TILLO (THILLO, THIELMAN, THÉAU, TILLOINE, TILLON, TILMAN), a native of Saxony who was kidnaped, enslaved, and then brought to the Low Countries. St. Eligius of Noyon (1st December) ransomed St. Tillo who then enter the Abbey of Saint-Pierre-Saint-Paul de Solignac where he received monastic tonsure and was ordained to the priesthood. St. Tillo then worked to enlighten the areas around Kortrijk and Tournai in present-day Belgium. Towards the end of his life, St. Tillo retired to live as a hermit at Solignac. He reposed 702.
VALENTINE, an abbot who became a missionary bishop in Rhaetia (roughly the area of the borders of present-day Italy, Austria, and Switzerland). Later in life St. Valentine retired to spend the rest of his days as a hermit at Mais in the Austrian Tyrol where he reposed circa 470.

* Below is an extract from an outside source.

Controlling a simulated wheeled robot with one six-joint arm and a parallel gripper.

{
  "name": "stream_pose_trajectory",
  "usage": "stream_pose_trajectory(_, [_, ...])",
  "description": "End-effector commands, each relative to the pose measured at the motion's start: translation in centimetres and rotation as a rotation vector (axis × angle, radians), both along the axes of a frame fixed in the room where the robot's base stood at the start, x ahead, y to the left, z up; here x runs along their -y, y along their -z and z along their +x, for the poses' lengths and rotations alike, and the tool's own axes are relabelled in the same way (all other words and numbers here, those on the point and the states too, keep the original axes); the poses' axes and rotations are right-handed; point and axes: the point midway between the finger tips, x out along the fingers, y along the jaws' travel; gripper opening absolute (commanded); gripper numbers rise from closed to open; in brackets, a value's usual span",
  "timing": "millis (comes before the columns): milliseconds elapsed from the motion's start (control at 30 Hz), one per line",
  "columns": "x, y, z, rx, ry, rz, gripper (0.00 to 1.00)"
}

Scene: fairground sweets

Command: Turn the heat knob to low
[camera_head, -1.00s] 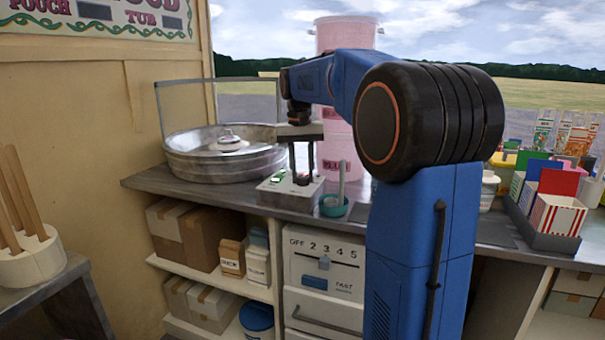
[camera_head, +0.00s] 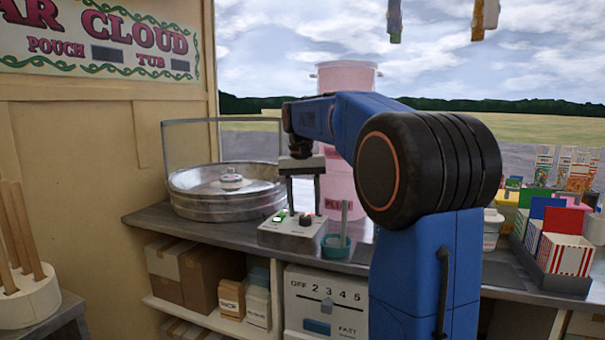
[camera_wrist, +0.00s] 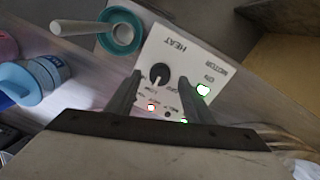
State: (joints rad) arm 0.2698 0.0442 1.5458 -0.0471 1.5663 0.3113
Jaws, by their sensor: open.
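The heat knob is a small round black knob with a white pointer mark (camera_wrist: 159,73), on a white control box (camera_head: 290,236) on the counter. In the wrist view the box's panel reads HEAT beside the knob and MOTOR beside a lit green switch (camera_wrist: 203,89). My gripper (camera_wrist: 160,84) is open, with one finger on either side of the knob. I cannot tell whether they touch it. In the head view my gripper (camera_head: 303,200) is above the box and the knob (camera_head: 306,219) shows just below the fingers. Small lettering around the knob is too blurred to read.
A teal bowl (camera_head: 335,247) with a scoop stands right of the box; it also shows in the wrist view (camera_wrist: 121,32). A metal floss pan (camera_head: 190,205) is to the left. A pink tub (camera_head: 346,78) stands behind, and striped cartons (camera_head: 567,254) are far right.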

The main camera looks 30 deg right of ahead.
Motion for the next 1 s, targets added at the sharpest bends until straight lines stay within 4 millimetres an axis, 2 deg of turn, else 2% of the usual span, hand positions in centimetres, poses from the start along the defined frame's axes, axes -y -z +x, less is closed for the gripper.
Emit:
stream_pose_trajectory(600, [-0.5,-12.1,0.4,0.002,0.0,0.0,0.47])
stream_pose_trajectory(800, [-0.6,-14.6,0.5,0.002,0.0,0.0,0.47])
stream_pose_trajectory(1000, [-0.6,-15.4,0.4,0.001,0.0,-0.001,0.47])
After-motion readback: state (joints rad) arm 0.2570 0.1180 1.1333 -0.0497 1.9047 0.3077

WITTIKUND, a pagan Westphalian duke who converted to Christianity following a vision. With Charlemagne as his sponsor, St. Wittikund received the sacrament of Baptism in 785. He reposed circa 804 at Enger in present-day Germany.
Prior to the Schism the Patriarchate of Rome was Orthodox, and fully in communion with the Orthodox Church. As Saint John of Shanghai and San Francisco +1966 said “The West was Orthodox for a thousand years, and her venerable Liturgy is far older than any of her heresies”.
In many cases there are several spelling versions of the names of saints from the British Isles. I use the Oxford Dictionary of National Biography version as the primary version with the more prevalent version in parenthesis e.g. Ceadda (Chad) of Lichfield.